Evola dedica amplia atención a la figura del Superhombre en un
capítulo añadido a la edición original de Máscara y rostro del espiritismo
contemporáneo. Aquí, el tradicionalista romano se inspira en la tesis de
Dmitrij Sergeevic Merezkovskij, según la cual cierto cristianismo monástico,
renunciante, “enemigo de la vida” en nombre del “más allá” considerado como un
lugar privilegiado de elección, ha generado, como una reacción del signo
opuesto, la glorificación de la Vida y del “aquí”; oponiendo al principio del “Cristo”,
el término opuesto y ambiguo de “Anticristo”; Dostoievski y Nietzsche, a través
de la figura del Superhombre, representarían la culminación de este cambio
radical de perspectiva, dentro del cual la época del Dios–hombre debe ser
sucedida por la del Hombre–dios.
Evola acepta este planteamiento, aunque podemos dudar de que
Nietzsche pretendiera realmente perseguir un tipo de hombre elevado al rango de
Dios–hombre. Sea como fuere, Nietzsche, quien, por muchas razones (en primer
lugar la impronta de su “educador” Arthur Schopenhauer), no tuvo una adecuada
comprensión de las grandes civilizaciones con trasfondo tradicional; representa
y “encarna el tipo de aquellos que han querido ser 'libres' como individuos
humanos y que se han dejado llevar hasta el final en tal vocación”[1].

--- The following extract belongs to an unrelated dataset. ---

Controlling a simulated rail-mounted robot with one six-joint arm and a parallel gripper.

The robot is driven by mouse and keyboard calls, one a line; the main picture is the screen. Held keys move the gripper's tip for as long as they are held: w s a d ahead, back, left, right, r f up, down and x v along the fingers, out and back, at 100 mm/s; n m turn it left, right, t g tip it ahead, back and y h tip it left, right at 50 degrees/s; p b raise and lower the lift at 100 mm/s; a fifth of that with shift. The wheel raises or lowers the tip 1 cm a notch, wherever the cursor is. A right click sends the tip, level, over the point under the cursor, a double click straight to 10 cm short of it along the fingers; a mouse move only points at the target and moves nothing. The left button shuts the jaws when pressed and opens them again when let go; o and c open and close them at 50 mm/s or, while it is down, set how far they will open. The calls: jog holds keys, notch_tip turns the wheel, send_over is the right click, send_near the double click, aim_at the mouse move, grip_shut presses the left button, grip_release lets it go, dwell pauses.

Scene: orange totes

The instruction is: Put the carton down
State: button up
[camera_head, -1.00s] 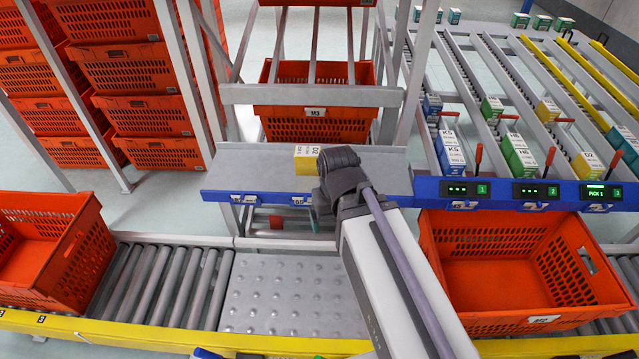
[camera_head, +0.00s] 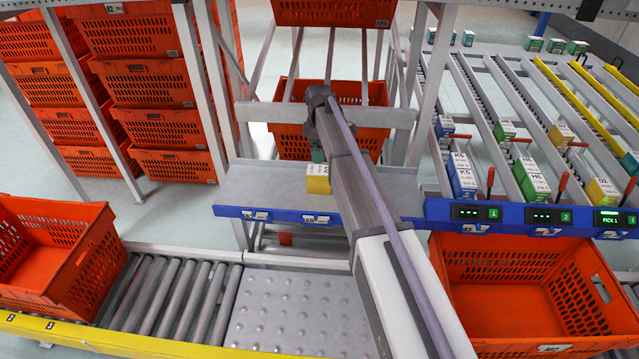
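My gripper is hidden behind my wrist and forearm; only the dark wrist above it shows, over the back of the grey shelf. A small teal patch, seemingly part of a teal carton (camera_head: 318,153), shows just below the wrist, behind the yellow carton. Most of it is hidden, and I cannot see fingers on it or whether it touches the shelf. The yellow carton (camera_head: 318,180) with a white label on top stands upright on the grey shelf (camera_head: 265,183), close to my arm.
The shelf's left part is bare. Orange totes stand on the roller conveyor at left (camera_head: 75,262) and right (camera_head: 500,310); another orange tote (camera_head: 290,142) is behind the shelf. Flow lanes at right hold blue (camera_head: 461,178), green (camera_head: 530,180) and yellow (camera_head: 601,192) cartons.

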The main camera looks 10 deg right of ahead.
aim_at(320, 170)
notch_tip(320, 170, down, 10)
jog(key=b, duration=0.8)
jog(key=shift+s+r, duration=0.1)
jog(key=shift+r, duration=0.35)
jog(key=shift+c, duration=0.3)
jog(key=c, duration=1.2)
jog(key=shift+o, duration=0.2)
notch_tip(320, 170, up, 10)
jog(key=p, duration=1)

Siguiendo el ejemplo de las tesis de El nacimiento de la
tragedia, Nietzsche, no solo no logró comprender completamente el
significado preciso de lo “apolíneo”, tal como se entendía en la antigua
Grecia, es decir, según la “tradición hiperbórea”, sino que luego se volvió
hacia lo “dionisiaco”, el principio opuesto, que también asumió de forma
parcial, reduciéndolo al sentido unilateral de una religiosidad de la vida y de
una embriaguez naturalista, excluyendo toda referencia a una trascendencia “superior
a la vida”.
Como se sabe, en la interpretación nietzscheana no debe
reconocerse un punto de vista estrictamente filológica[2],
sino que más cierto que el dionisíaco anticipa sin embargo el llamamiento a la “fidelidad
a la tierra”, una de las revelaciones de Zaratustra.
El Nietzsche demoledor, a “martillazos”, de las falsas certezas, de
los “ídolos” y de la moral contra la Vida, no aporta como contrapartida
positiva, nada más que la Voluntad de Poder –el dulce “decir sí” a la Vida– y
el Superhombre como tipo humano capaz de vivir hasta el final, con la tragedia
consciente, el Eterno retorno de todas las cosas, es decir, realidad
desprovista de esos finalismos que necesariamente recuerdan un punto de vista
metafísico, más aún, en sentido pleno, un punto de vista onto–teológico.
Nietzsche nunca hubiera aceptado la siguiente tesis de Evola: “En la
vía del 'superhombre', aun sin quererlo y sin darse cuenta, pueden establecerse
contactos con lo suprasensible y con lo 'espiritual', porque se transita por el
límite que separa lo individual y humano de lo que ya no es”[3],
porque es dentro, y no más allá de los horizontes de la Vida, como Nietzsche
lleva adelante el mismo proyecto de una “transmutación de todos los valores”.
En Cabalgar el tigre, Evola resume y reitera las
motivaciones que inspiraron un segundo aspecto de su lectura de Nietzsche,
destacando, no sólo su papel de profeta del “nihilismo europeo”, sino, sobre
todo, como defensor de la posibilidad de ir más allá de este destino histórico
y espiritual, señalando el camino hacia un “nihilismo activo”, más allá del “punto
cero de todos los valores”.
El “mejor Nietzsche”, como se afirma en el artículo insertado en
la parte antológica que acompaña a esta introducción, es el que plantea y
aborda la pregunta decisiva: “¿Cuál es el sentido de la vida en el mundo
moderno y en la era post–nihilista”? Y esta es la respuesta que él mismo da: “Ser
fiel a uno mismo y sólo a uno mismo, ser uno mismo. No buscar justificaciones
externas, normas, verdades externas; afirmarse, realizarse, reconocer como
única ley la que corresponde a la propia naturaleza, a la justa ser más
profunda y orgánica y hacer de ella algo absoluto, un 'imperativo categórico'“.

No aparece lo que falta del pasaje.